Visions of Trees
Topic: Prophecy Passage: Ezekiel 17:1–17:24
The first parable in Ezekiel 17 is an odd one, and a dark one. The first eagle symbolizes Nebuchadnezzar, king of Babylon--a foreign power that the Lord used to punish the Israelites for their unfaithfulness to him. The cedar tree repesents Judah; the top branch that the first eagle broke off represents the last real king of Judah (Jehoiachin) and his noblemen, who the Babylonians took into captivity. The vine also repesents Judah, but as a weak vassal state, with Zedekiah set up by Nebuchadnezzar as a puppet king. The second eagle repesents Egypt, and the root that the vine extends to the second eagle represents the duplicitous treaty that Zedekiah made with Egypt in an effort to get out from underneath Babylonian domination. The parable ends with a grim prophecy that Zedekiah's underhanded schemes will fail, and that Babylon would return to crush Judah.
This parable has a warning for us, as well as for Zedekiah. All our schemes to live our lives on our own terms, without regard to God or his laws, are doomed to failure. All the things of this world in which we might put our trust will not protect us from the consequences of our sinfulness, just as Egypt did not protect Zedekiah from the wrath of Nebuchadnezzar.
The bleak image that this parable presents is not the last word, though.
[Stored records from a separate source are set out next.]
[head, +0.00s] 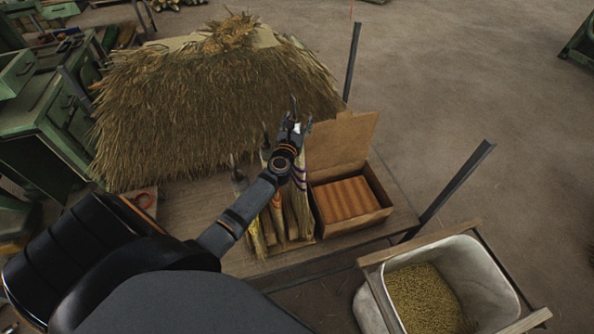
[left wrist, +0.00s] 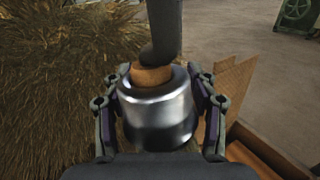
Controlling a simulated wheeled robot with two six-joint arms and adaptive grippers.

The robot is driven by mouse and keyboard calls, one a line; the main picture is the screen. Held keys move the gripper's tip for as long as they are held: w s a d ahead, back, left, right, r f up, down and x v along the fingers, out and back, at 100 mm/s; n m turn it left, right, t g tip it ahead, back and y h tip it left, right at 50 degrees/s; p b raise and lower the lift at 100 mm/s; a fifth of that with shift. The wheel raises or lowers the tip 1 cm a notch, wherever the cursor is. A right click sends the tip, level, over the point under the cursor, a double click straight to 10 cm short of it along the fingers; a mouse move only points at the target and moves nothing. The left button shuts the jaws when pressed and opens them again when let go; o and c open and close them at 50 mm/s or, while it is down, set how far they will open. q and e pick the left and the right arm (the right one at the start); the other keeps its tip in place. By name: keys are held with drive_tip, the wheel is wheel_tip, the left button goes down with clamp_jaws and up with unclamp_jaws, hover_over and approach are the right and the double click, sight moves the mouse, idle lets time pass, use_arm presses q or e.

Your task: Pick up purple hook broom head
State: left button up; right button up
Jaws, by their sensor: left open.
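The purple hook broom head (head: 300,185) stands in a row of broom heads on the table, with purple bands around its straw. My left gripper (head: 297,122) is at its top end and hides much of it. In the left wrist view, a shiny metal collar (left wrist: 160,112) with a tan core and a dark hook sits between the two open fingers. A finger stands on each side of the collar; I cannot tell whether they touch it. No purple shows on the hook in that view. My right gripper is not in view.
A large straw heap (head: 210,100) lies behind the row. An open cardboard box (head: 377,190) stands close on the right. More broom heads (head: 277,215), one orange-banded, stand close on the left. A white bin of grain (head: 490,275) is at the lower right.

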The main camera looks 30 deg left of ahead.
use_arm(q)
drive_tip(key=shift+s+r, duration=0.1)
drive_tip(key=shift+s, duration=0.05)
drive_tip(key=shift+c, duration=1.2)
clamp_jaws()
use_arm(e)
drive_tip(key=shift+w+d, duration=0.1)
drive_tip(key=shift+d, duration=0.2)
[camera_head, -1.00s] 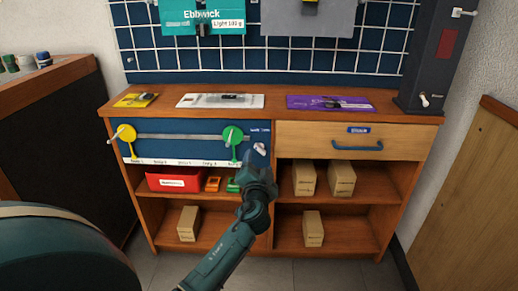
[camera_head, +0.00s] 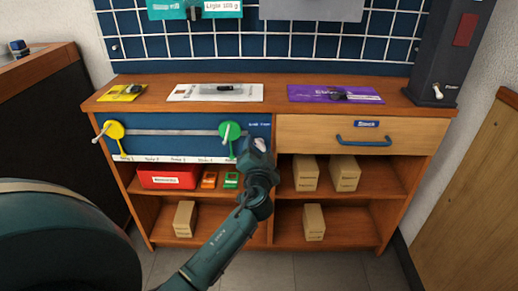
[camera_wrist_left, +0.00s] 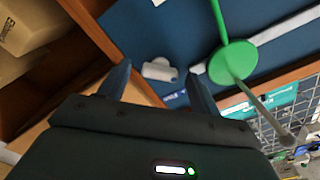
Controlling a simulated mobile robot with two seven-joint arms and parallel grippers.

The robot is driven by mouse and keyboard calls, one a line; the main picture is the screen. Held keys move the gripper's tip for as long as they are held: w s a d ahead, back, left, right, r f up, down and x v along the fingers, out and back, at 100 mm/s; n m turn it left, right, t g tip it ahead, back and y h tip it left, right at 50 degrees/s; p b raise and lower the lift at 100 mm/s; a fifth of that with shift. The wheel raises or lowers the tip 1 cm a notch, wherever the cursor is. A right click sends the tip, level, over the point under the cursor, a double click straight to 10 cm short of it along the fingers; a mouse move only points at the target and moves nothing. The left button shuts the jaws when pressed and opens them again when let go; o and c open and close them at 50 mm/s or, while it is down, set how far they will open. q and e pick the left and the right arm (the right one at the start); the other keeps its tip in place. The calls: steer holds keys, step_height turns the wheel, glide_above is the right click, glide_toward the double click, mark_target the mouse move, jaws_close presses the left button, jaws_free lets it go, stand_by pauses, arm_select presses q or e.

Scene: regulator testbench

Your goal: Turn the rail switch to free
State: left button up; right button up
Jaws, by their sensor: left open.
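The rail switch (camera_head: 261,144) is a small pale lever on the blue rail panel (camera_head: 180,146), at its right end under a small label. In the left wrist view the switch (camera_wrist_left: 159,69) shows between and beyond the fingertips. My left gripper (camera_head: 258,151) is open just in front of the switch, partly covering it in the head view. In the left wrist view its fingers (camera_wrist_left: 157,76) stand on either side of the switch, with nothing held. Whether they touch it, I cannot tell. My right gripper is not in view.
A green disc with a peg (camera_head: 229,131) is close left of the switch; a yellow one (camera_head: 113,130) sits at the rail's left end. A drawer with a blue handle (camera_head: 363,141) is to the right. Shelves below hold a red box (camera_head: 168,177) and several cartons.

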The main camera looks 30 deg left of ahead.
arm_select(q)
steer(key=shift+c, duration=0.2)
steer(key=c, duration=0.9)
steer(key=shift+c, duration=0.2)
There is a second parable at the end of this passage; God himself will plant a tender cedar shoot on a high mountain, and it will grow into a mighty tree that will bear fruit for all the world. This shoot, and the tree that grows from it, represents a third king--not a brutal tyrant like Nebuchadnezzar, not a conniving weakling like Zedekiah, but Jesus Christ, the king who came not to rule but to serve, and to give his life as a ransom for many.